Os músicos, compositores e bandas de rock progressivo sempre experimentaram som multicanal, desde a época dos discos quadrafônicos. E vão continuar assim nas novas versões em disco.
Eu acho até engraçado quando alguém que ganha notoriedade na mídia por algum motivo é chamado de “rock star”. Com o surgimento e repercussão marcante do rock progressivo na década de 1970, muitas bandas encenaram shows de música com todo tipo de recurso visual, justificando o apelido.
Mas, eu acho até hoje, que foi a experimentação com sons obtidos nos diversos sintetizadores da época que aumentou a base de fãs da música e/ou da reprodução dos discos de rock progressivo dentro de casa.
Atualmente é muito fácil constatar que a maioria dos grupos de rock recorreram à novas mixagens, desde a época do som quadrafônico, cujas matrizes ainda são reeditadas por aí. As opções de hoje em disco vão desde o quadrafônico até o Dolby Atmos!
Na década de 1970, o sucesso do som quadrafônico foi pífio, por uma série de razões, e não só àquelas referentes à má qualidade da limitação da reprodução. Quem se acostumou a tocar elepês de 2 canais, praticamente ignorou o quadrafônico, que exigia decodificador, amplificação e caixas acústicas específicas.

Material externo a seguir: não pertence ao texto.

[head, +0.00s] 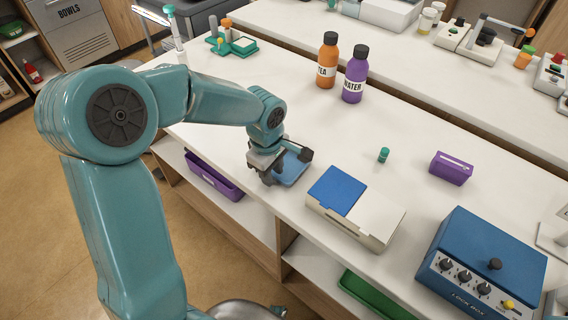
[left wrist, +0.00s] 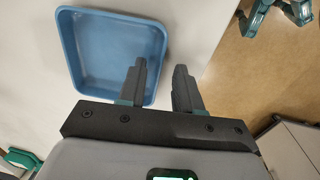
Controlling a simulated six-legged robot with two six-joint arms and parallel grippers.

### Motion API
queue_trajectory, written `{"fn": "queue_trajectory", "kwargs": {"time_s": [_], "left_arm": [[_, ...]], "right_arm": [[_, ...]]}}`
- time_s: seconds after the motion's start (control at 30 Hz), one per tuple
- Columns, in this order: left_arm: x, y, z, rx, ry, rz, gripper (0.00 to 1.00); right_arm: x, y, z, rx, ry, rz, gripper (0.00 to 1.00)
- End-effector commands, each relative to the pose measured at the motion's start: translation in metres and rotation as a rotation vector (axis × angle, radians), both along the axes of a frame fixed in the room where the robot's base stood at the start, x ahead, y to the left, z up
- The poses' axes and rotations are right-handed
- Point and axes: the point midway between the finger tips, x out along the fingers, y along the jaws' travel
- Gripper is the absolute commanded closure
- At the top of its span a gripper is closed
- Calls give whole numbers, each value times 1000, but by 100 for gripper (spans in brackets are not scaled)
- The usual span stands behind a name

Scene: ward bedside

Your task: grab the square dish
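The square dish is a shallow blue tray with raised walls; in the left wrist view the dish (left wrist: 112,50) lies on the white counter near its edge. In the head view the dish (head: 293,170) is partly hidden behind my left gripper (head: 270,176). In the left wrist view my left gripper (left wrist: 160,80) is open, with a clear gap between its fingers. One finger overlaps the dish's inside and the other lies beyond its right wall, so that wall appears between them. I cannot tell how far above the wall the fingertips are. My right gripper is not in view.
A white box with a blue lid (head: 337,190) stands just right of the dish. The blue lock box (head: 482,265) is farther right. A purple container (head: 451,168), a small green vial (head: 383,155), an orange bottle (head: 327,62) and a purple bottle (head: 354,76) stand behind.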

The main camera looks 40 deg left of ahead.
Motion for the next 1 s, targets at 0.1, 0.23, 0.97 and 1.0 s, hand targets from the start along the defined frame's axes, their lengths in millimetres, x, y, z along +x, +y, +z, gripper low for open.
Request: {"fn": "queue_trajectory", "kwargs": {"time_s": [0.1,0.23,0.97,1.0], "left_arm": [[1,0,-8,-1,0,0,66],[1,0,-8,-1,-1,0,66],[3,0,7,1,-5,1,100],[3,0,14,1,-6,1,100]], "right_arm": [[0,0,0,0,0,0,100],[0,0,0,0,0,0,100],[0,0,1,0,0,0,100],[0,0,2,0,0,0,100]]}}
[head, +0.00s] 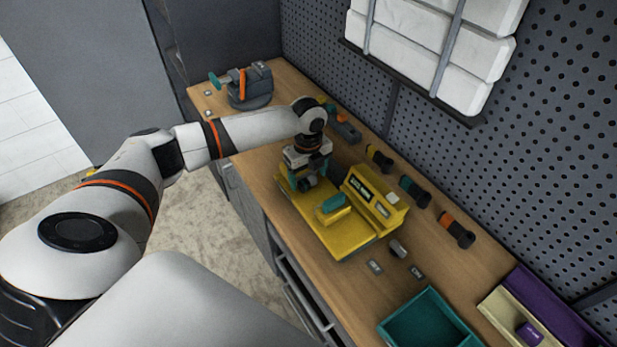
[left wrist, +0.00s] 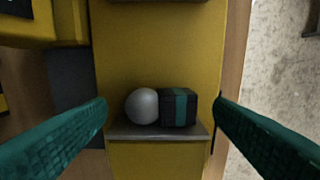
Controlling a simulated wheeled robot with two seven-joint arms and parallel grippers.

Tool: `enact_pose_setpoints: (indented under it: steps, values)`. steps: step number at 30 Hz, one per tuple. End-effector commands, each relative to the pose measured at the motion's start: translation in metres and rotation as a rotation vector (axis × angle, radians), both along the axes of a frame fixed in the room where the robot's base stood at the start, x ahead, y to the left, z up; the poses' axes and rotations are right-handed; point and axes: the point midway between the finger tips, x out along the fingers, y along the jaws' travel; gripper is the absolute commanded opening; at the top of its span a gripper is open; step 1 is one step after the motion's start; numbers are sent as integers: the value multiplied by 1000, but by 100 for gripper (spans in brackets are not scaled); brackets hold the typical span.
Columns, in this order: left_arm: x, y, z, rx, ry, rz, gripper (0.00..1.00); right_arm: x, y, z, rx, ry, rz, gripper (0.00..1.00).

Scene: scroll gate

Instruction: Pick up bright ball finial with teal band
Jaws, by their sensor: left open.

Depois do advento do Dolby Digital e da instalação do home theater de múltiplos canais, a volta do som quadrafônico se tornou viável, principalmente na forma de CDs 5.1/6.1 com codificação DTS.
A vantagem óbvia deste tipo de mídia é de que qualquer reprodutor de mesa para CD (com saída coaxial ou ótica) e DVD pode tocar discos com DTS, bastando para isso a reprodução por um decodificador. A própria DTS se aproveitou disso e fez propaganda junto aos estúdios e consumidores sobre o uso do codec para a reprodução de música. Abaixo de pode ser a imagem de um desses discos de demonstração:
Depois disso, mídias mais avançadas se tornaram disponíveis para o som multicanal de alta resolução, como o DVD-Audio, o SACD, e agora o Blu-Ray. O DVD-Audio ainda é masterizado com compressão sem perda com o codec MLP, podendo usar até discos de dupla camada, permitindo assim ampla liberdade de masterização do material gravado.
O que muda, na realidade, em termos de percepção do material gravado?
Para o rock progressivo, muda tudo! Não é à toa que várias das antigas gravações, inclusive as de som quadrafônico, tenham sido remixadas e relançadas.
Reparem que, desde o seu início, grupos de rock progressivo vinham experimentando expandir a reprodução do áudio, criando técnicas de mixagem nos estúdios, as quais, inicialmente, esbarraram na indisponibilidade de mídias digitais de distribuição e reprodução.
A reação inicial de fãs das gravações em elepê chegou a ser surpreendente. Quando em 2003, Mike Oldfield lançou o seu principal disco “Tubular Bells”, em DVD-Audio 5.1 com versões em PCM, DTS e Dolby Digital, muitos fãs do disco original reclamaram. Um dos motivos foi o excesso de liberdade na mixagem, que faz o som girar ou mudar de lugar, dando nova e inusitada dimensão da gravação convencional estereofônica de 2 canais, a qual, em comparação, soa achatada e unidimensional.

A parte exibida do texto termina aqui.